I am reading the book of the various versions of the script again.
I did not previously notice that Trooper has a sign on his cart, “I Fought at Verdun”.
The battle of Verdun was February-December 1916. The United States entered World War I on April 6, 1917.
Was Trooper lying, was he serving in the English or French army?
After the Battle, the front remained barely two miles north and northwest of the town of Verdun. It remained there until the Meuse-Argonne offensive of 1918, in which many Americans participated. A fictional American fighting in the latter action could be forgiven for saying he fought “in the Verdun sector”, or even “at Verdun”.
UK/Commonwealth soldiers did not fight at Verdun, that was purely a French battle, and a French victory (in as much as anyone won any major battle in WW1).

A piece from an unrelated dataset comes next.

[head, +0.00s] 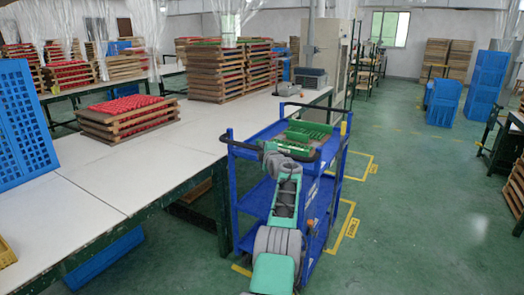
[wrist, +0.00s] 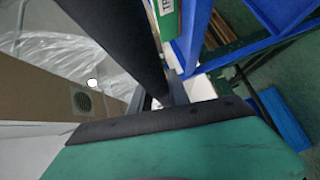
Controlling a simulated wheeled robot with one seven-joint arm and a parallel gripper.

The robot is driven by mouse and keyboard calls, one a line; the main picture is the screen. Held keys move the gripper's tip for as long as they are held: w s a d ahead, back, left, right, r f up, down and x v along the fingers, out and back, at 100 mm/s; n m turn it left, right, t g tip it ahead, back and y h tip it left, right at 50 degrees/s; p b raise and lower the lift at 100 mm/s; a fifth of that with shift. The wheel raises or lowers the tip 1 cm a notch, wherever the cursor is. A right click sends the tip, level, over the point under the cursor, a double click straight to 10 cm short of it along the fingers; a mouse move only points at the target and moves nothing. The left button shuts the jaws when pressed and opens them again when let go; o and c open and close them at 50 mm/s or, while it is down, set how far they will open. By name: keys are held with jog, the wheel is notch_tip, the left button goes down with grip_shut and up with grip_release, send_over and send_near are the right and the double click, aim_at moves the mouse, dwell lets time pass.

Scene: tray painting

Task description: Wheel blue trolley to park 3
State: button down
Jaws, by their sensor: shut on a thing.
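The blue trolley (head: 318,200) stands beside the long white table in the head view, with black handles at its top ends. It carries a wooden tray of green parts (head: 305,132) on its top deck. My gripper (head: 264,148) is shut at the near black handle; my own arm partly hides the grip and the lower shelves. In the wrist view a dark bar runs up from the jaws (wrist: 165,98), with the blue trolley frame (wrist: 186,45) beside it. Yellow floor marks (head: 345,232) with lettering lie right of the trolley, and more (head: 368,165) lie farther back. I cannot read their numbers.
The white table (head: 120,190) borders the trolley's left side. It bears stacks of wooden trays with red parts (head: 128,115). Blue crates (head: 443,102) stand at the back right, and a dark rack (head: 512,150) at the right edge. The green floor on the right is open.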

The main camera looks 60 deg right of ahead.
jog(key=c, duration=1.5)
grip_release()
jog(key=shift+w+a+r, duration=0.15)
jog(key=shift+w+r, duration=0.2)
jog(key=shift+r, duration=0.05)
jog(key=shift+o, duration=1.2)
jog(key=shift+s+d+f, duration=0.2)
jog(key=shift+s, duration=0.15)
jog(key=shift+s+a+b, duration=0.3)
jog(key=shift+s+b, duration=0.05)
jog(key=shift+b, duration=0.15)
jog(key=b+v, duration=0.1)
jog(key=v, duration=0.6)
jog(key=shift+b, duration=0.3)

Because it was. Verdun is the least of the problems with his original script. The lazy, artificial tension building of the constant cutting back to the crew still on the planet, how they are constantly this close to being killed, all to show the urgency of our heroes mission back into time, was just unnecessarily stupid. Especially because, if the mission is successful (and you know it will be) none of it will have never happened.
Having the antagonist and driving force (the “random factor”) be a drug dealer is just about as bad. Roddenberry was correct in this case. There are no drug dealers in Starfleet.

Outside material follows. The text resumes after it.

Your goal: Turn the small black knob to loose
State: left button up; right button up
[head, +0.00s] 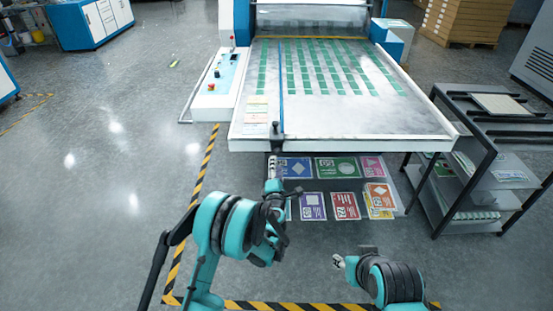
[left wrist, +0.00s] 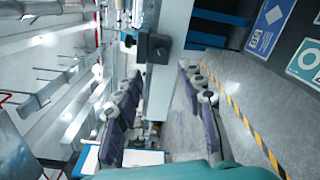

In one version they were “space pirates” and in another they were “Rouges” or “Barbarians” or “Mimes”, or something and they were damned irritating even for two scenes, but Janice Rand was in charge of holding them off, which beat only showing off her ass when Kirk signed things. I do prefer the filmed version, “What happened, Sir?” “You only left a minute ago.” “We were successful.” “Let’s get the hell out of here.”

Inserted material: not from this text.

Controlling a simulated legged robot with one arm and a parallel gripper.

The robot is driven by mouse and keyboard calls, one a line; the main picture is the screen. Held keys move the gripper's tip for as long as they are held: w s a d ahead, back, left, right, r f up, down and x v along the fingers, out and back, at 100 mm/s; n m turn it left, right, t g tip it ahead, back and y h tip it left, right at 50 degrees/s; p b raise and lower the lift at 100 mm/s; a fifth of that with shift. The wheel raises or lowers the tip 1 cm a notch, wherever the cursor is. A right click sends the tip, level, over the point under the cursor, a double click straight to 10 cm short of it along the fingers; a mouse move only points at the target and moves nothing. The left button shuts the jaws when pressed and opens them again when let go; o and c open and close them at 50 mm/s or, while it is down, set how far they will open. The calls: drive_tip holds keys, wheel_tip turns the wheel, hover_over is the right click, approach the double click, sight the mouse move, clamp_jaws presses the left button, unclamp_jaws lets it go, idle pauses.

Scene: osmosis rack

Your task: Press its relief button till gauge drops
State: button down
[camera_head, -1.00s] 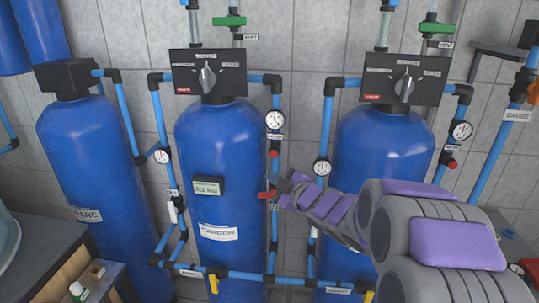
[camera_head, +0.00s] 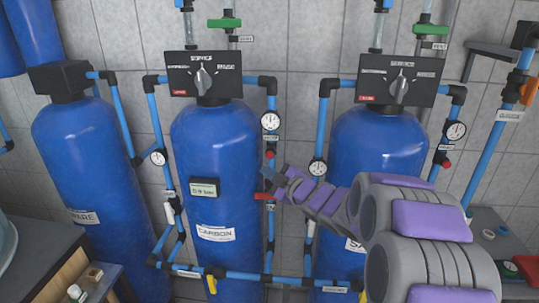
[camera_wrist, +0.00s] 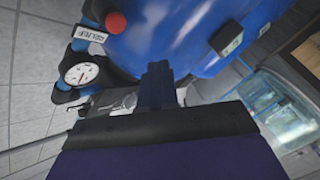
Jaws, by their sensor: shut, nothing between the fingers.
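The blue carbon tank (camera_head: 215,150) stands in the middle, with a round white gauge (camera_head: 270,121) on the pipe at its right. A red button (camera_head: 270,154) sits below this gauge. In the wrist view the red button (camera_wrist: 116,22) is at the top, near a label and the gauge (camera_wrist: 80,73), whose reading I cannot make out. My gripper (camera_head: 268,177) is just below the button in the head view, its dark fingertips together and empty. In the wrist view the closed fingers (camera_wrist: 157,85) point toward the tank, apart from the button.
A red valve handle (camera_head: 265,196) is just below my gripper. A small display (camera_head: 204,188) is on the carbon tank. A second tank (camera_head: 375,150) with its own gauge (camera_head: 456,131) and red button (camera_head: 446,163) stands right, behind my arm. A spare tank (camera_head: 85,150) stands left.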

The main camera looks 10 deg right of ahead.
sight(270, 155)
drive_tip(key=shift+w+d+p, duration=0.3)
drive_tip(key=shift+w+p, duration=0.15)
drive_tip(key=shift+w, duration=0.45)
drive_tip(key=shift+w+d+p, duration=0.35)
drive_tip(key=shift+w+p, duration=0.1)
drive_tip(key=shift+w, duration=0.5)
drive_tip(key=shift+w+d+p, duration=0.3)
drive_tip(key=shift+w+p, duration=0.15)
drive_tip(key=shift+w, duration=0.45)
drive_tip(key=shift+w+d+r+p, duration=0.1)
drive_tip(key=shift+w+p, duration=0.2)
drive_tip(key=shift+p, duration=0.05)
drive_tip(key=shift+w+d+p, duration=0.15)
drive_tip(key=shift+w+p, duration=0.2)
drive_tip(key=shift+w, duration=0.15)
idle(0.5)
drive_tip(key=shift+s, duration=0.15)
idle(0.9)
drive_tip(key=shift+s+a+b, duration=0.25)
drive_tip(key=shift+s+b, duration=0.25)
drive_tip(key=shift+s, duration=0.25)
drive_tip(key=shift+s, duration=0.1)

Plus the original script had everyone acting out of character, a failure of the author to be familiar with the basic “rules” of the universe (Star Fleet simply doesn’t have skeevy 1950’s style drug-pushers in their ranks), preachy, completely ham-fisted anti-Vietnam stuff and a totally horrible climax.
Y’know how, in the filmed ep, Spock has to stop Kirk from saving Edith and how powerful it was that Edith was the one woman Kirk was willing to consider sacrificing the Enterprise for? In the Ellison version, Kirk just…freezes in indecision. Whee. Big drama there. And totally in character for Kirk. :rolleyes:
Also, there was some torture porn thing about the drug dealer being sent to the heart of a star and being forced to die over and over again.